** PROBLEM TO SOLVE **
Copy exactly the lines of the material below that run from the one containing "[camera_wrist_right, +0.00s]" through the one containing "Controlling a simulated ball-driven". Copy no other lines.

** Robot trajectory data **
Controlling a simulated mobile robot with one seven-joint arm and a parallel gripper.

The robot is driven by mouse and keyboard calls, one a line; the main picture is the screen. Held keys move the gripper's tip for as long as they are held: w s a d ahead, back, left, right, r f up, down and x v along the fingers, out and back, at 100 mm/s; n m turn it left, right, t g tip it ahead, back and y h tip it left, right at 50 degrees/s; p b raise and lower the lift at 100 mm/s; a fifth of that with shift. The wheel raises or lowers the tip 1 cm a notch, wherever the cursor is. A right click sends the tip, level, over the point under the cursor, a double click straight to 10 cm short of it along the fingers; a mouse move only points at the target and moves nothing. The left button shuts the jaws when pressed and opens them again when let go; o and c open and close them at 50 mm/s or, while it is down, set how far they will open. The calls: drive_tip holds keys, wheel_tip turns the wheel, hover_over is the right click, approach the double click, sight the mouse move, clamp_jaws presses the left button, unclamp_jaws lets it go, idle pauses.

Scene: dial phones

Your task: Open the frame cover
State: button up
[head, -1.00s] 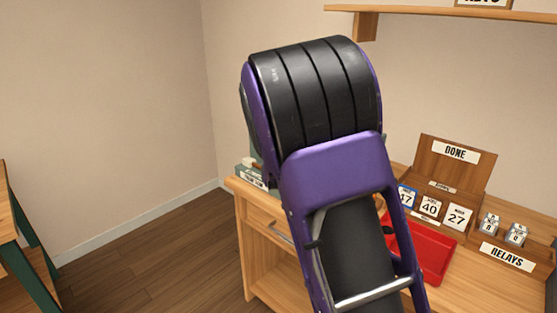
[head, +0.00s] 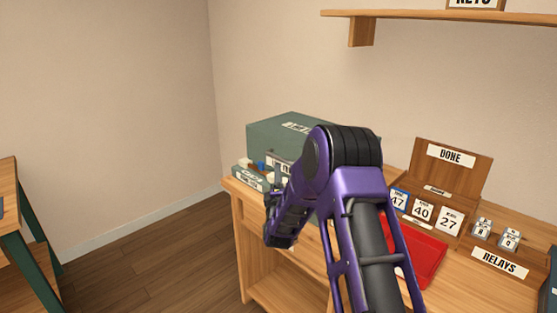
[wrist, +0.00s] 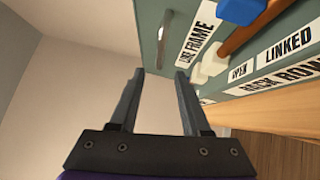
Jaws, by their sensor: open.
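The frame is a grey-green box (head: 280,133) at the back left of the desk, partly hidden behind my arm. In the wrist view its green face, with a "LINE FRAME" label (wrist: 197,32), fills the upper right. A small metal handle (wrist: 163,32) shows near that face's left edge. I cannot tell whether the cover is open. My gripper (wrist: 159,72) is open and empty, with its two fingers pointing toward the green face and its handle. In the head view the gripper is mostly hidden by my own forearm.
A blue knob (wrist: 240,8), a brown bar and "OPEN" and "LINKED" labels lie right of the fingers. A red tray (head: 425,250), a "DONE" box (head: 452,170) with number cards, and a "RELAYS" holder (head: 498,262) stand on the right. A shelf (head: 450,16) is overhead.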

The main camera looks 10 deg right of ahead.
...
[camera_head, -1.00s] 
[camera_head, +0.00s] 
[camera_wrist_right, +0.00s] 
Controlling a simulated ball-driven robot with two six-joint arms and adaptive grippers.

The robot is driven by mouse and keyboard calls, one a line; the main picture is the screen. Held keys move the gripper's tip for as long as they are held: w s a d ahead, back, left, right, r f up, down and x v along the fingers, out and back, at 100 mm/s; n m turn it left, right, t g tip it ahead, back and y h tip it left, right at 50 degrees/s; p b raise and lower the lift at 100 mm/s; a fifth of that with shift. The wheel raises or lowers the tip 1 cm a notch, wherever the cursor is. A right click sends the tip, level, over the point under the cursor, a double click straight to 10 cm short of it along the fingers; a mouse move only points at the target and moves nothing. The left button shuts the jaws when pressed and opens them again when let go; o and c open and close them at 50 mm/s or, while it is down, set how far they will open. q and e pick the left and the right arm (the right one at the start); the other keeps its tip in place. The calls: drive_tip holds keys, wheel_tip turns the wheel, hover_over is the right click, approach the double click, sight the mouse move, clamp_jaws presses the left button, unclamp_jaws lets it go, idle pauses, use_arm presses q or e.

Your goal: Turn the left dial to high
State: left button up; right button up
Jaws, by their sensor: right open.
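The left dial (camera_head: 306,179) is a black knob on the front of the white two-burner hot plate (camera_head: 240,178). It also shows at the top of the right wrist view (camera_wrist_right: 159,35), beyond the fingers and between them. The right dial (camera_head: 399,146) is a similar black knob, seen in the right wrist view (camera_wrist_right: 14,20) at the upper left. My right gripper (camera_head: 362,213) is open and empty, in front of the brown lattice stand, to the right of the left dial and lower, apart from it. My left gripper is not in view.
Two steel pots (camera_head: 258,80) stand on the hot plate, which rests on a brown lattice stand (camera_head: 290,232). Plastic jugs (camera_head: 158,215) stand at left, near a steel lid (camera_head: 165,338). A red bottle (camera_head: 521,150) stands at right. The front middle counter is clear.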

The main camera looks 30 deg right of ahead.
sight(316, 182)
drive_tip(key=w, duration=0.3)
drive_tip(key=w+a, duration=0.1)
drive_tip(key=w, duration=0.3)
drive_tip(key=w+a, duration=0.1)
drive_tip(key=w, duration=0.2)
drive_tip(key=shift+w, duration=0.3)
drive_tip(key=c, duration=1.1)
==
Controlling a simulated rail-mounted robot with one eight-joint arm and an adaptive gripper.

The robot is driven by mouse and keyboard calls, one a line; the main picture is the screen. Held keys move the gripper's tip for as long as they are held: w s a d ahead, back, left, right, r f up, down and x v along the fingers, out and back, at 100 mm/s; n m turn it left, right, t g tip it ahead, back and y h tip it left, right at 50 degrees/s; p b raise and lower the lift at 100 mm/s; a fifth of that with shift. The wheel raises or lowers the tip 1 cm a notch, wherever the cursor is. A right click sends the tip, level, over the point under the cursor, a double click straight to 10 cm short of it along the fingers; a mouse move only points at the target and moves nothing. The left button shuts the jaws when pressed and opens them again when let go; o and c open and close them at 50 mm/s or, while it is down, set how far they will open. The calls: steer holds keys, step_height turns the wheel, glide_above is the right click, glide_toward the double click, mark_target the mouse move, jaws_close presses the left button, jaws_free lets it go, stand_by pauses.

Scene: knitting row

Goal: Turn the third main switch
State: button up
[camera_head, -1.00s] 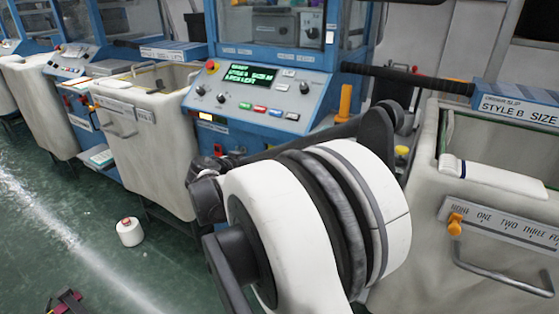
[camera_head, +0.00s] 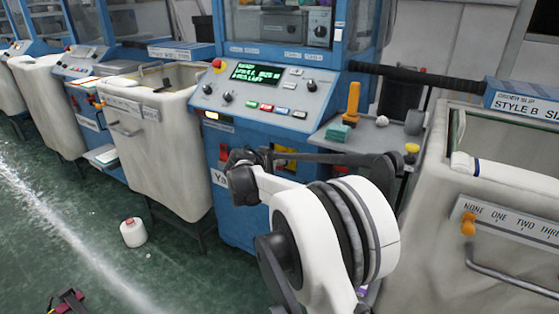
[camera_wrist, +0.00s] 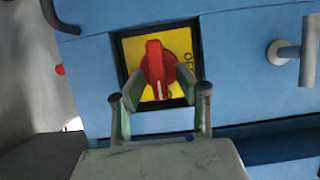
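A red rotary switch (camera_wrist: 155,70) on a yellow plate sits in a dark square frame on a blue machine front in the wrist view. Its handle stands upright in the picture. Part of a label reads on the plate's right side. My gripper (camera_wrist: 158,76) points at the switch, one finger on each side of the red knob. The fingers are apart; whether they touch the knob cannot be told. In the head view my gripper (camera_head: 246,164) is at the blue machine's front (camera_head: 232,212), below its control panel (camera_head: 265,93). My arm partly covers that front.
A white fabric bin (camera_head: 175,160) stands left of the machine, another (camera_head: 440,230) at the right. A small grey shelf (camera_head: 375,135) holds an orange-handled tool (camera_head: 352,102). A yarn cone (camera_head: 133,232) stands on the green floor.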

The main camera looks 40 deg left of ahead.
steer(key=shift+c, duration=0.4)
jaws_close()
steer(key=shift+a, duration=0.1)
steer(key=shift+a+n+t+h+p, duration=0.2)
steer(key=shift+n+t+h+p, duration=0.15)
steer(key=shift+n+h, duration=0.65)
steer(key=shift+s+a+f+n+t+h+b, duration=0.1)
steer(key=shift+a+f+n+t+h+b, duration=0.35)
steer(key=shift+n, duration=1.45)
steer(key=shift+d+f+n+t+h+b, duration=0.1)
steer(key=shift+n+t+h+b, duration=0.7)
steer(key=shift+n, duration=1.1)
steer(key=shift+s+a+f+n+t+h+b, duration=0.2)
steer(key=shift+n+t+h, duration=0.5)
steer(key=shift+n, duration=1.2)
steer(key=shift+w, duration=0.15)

** EXERCISE OUTPUT **
[camera_wrist_right, +0.00s] 
Controlling a simulated ball-driven robot with two six-joint arms and adaptive grippers.

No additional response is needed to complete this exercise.